Investigar cual fue el tipo de absorción y de transformación orgánicas que el ethos y el arte de Nietzsche sufrieron en mi caso, es algo que dejo a los críticos. En todo caso, fue un proceso complicado, que adoptaba una actitud totalmente despectiva frente a la influencia callejera y popular del filósofo, frente a todo simplista renacentismo, frente al culto al superhombre y el esteticismo a lo César Borgia, frente a toda palabrería acerca de la sangre y de la belleza que entonces estaba de moda entre los grandes y entre los pequeños. El joven de 20 años que yo era , comprendía la relatividad del inmoralismo de este gran moralista; cuando yo contemplaba la comedia de su odio contra el cristianismo, veía también su amor fraterno a Pascal y entendía aquel odio en un sentido completamente moral y no, en cambio, psicológico. Esta misma diferencia me parecía que se daba en su lucha –que marcó una época en la historia de la cultura- contra lo que más amó hasta su muerte: contra Wagner.

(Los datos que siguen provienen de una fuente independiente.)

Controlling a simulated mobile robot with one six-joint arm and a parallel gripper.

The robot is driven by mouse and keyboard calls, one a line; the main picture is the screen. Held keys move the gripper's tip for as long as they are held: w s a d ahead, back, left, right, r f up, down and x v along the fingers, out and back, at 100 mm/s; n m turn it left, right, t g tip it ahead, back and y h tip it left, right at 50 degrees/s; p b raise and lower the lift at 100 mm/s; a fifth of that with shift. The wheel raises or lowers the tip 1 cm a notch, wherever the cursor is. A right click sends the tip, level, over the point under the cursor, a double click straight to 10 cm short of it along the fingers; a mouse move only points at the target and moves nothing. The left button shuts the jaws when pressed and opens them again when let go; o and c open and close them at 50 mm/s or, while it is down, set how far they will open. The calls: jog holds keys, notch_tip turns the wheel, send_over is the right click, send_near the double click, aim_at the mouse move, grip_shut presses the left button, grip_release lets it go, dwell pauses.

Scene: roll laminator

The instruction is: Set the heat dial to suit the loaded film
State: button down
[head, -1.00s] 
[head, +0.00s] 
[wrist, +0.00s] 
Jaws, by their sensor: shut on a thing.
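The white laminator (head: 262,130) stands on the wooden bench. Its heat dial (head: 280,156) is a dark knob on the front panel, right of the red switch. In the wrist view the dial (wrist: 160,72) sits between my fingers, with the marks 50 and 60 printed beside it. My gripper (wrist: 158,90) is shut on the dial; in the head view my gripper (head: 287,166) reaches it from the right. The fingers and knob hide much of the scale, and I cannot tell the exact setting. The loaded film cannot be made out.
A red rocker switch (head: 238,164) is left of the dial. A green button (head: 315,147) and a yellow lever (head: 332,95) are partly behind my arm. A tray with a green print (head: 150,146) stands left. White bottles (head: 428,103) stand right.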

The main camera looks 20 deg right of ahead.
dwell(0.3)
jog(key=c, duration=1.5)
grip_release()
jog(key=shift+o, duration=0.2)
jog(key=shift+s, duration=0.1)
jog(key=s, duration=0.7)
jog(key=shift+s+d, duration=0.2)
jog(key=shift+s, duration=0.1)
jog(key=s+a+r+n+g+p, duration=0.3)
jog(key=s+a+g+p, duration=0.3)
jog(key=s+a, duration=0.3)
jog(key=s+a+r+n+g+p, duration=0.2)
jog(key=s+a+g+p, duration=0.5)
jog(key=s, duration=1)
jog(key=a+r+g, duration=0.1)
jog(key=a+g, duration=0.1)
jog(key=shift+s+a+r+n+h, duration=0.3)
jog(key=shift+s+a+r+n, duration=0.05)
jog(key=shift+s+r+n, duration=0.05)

En una palabra: yo veía en Nietzsche ante todo al hombre que se superaba a sí mismo: no tomaba en él nada a la letra, no le creía casi nada, y justamente esto es lo que hacía que mi amor por él tuviese un doble plano y fuese tan apasionado. Esto es lo que proporcionaba su hondura a ese amor. ¿Es que había yo de tomarle en serio cuando predicaba el hedonismo en el arte? ¿O cuando contraponía Bizet a Wagner? ¿Qué fue para mí su filosofía del poder y de la bestia rubia? Casi un motivo de perplejidad. Su glorificación de la vida a costa del espíritu, ese lirismo que ha producido consecuencias tan funestas en el pensamiento alemán,  solo había una posibilidad de que yo lo asimilase: tomándolo con ironía.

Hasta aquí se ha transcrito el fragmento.